By Ahmed Bani Mustafa - Sep 20,2017 - Last updated at Sep 20,2017

AMMAN — The Culture Ministry has established a committee to implement a project for the preservation of documented heritage through archiving audiovisual heritage, an official said on Wednesday.

The project, in cooperation with UNESCO, aims to protect the legacy from negligence, flawed storage conditions, fragility and the eradication of the physical forms of storage, according to the official. 

It also aims to set the Kingdom as a regional model in the field, based on its security, stability and specialised human potential, Hikmat Nawayseh, director of the heritage department at the Culture Ministry told The Jordan Times.

The committee’s main roles will be providing candidate materials to the UNESCO’s Memory of the World Programme, training archive cadres, supervising the national heritage registry, directing the search for documentary heritage, and protecting property rights, Nawayseh said.

He noted that the committee has several specialised sub-committees, including the National World Memory Committee, the National Documentation Committee, the Education and Awareness Committee, and the Audiovisual Archives Committee.

The committee includes representatives from the Culture Ministry, the Tourism Ministry, the National Library Department, the Jordan Radio and Television Foundation, the Royal Jordanian Documentation Centre, the Jordan Armed Forces-Arab Army, the Manuscript and Documentation Centre at the University of Jordan, the National Commission for Education, Culture and Science, the Greater Amman Municipality and the UNESCO office in Amman.

UNESCO established the  Memory of the World Programme in 1992. Impetus originally came from a growing awareness of the parlous state of preservation of, and access to, documentary heritage in various parts of the world, according to UNESCO website. 

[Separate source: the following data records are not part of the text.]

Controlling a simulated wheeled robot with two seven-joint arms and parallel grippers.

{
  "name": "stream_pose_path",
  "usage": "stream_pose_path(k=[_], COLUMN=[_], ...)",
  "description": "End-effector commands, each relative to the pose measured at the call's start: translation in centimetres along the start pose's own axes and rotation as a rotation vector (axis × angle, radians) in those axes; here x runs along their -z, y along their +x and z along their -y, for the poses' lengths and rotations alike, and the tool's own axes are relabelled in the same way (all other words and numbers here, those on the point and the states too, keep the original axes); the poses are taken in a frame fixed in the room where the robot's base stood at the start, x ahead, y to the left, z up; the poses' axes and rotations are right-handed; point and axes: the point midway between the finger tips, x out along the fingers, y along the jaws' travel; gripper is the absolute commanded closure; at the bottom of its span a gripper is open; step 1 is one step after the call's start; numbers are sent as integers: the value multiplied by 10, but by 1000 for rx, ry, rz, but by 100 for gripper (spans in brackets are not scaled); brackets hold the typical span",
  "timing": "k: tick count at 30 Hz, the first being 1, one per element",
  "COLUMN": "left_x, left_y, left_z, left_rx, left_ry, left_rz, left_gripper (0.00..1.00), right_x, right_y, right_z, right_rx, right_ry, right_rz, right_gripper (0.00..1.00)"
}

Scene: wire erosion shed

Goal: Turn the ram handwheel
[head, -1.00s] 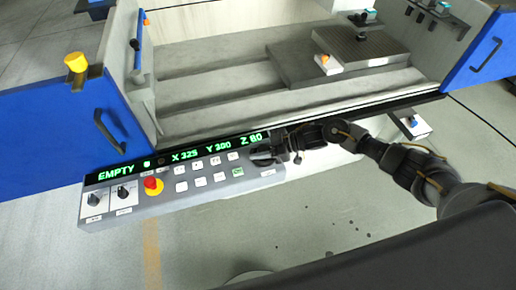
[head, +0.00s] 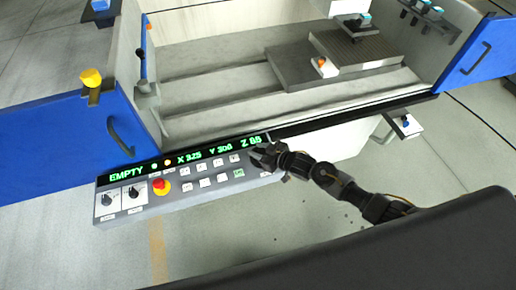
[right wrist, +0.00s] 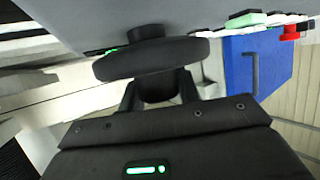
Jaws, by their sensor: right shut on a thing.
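The ram handwheel is a black disc (right wrist: 150,60) on a short black hub, under the grey panel in the right wrist view. In the head view my right gripper (head: 264,154) is at the right end of the control panel (head: 200,198) and hides most of the wheel. In the right wrist view my right gripper (right wrist: 160,85) is shut, with its dark fingers on either side of a rounded black part at the wheel's near side. The exact contact is hard to see, black on black. My left gripper is not in view.
The panel has a red stop button (head: 161,186), several white keys and a green display (head: 195,158) reading EMPTY, X, Y and Z. Blue doors (head: 60,135) flank the open machine bay (head: 200,80). A small shelf (head: 404,126) juts out at right.

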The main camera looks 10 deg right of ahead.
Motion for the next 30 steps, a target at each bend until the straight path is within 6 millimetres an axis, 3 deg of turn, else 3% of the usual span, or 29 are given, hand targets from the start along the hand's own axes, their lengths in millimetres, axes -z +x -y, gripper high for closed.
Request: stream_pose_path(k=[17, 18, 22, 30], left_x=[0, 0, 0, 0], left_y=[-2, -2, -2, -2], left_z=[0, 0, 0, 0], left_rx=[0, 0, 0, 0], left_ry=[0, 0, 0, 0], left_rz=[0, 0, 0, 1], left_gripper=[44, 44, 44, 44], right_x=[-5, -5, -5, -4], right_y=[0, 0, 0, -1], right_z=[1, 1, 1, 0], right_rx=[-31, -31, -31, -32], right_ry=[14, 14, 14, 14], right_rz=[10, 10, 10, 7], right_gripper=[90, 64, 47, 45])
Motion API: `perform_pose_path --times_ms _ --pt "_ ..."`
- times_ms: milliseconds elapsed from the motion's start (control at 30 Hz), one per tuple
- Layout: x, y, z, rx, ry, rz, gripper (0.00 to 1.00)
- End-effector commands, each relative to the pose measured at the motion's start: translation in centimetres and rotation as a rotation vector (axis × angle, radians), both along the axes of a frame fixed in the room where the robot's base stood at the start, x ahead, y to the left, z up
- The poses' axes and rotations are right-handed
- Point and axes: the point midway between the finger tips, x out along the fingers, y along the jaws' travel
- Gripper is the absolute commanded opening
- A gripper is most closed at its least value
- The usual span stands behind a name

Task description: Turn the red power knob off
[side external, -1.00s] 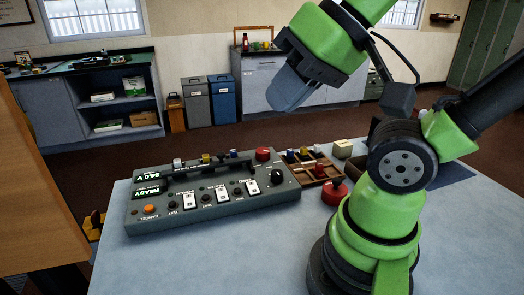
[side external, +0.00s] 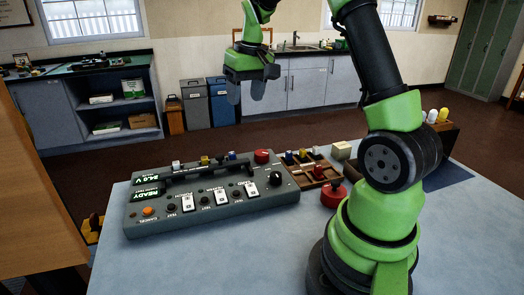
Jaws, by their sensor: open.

War and social upheaval, as well as severe lack of resources, have worsened problems, which have existed for centuries, the website said. 

 

Significant collections worldwide have suffered a variety of fates, including looting and dispersal, illegal trading, destruction, inadequate housing and funding. Much has vanished forever; much is endangered. However, UNESCO notes that it is possible for missing documentary heritage to be rediscovered, according to the website.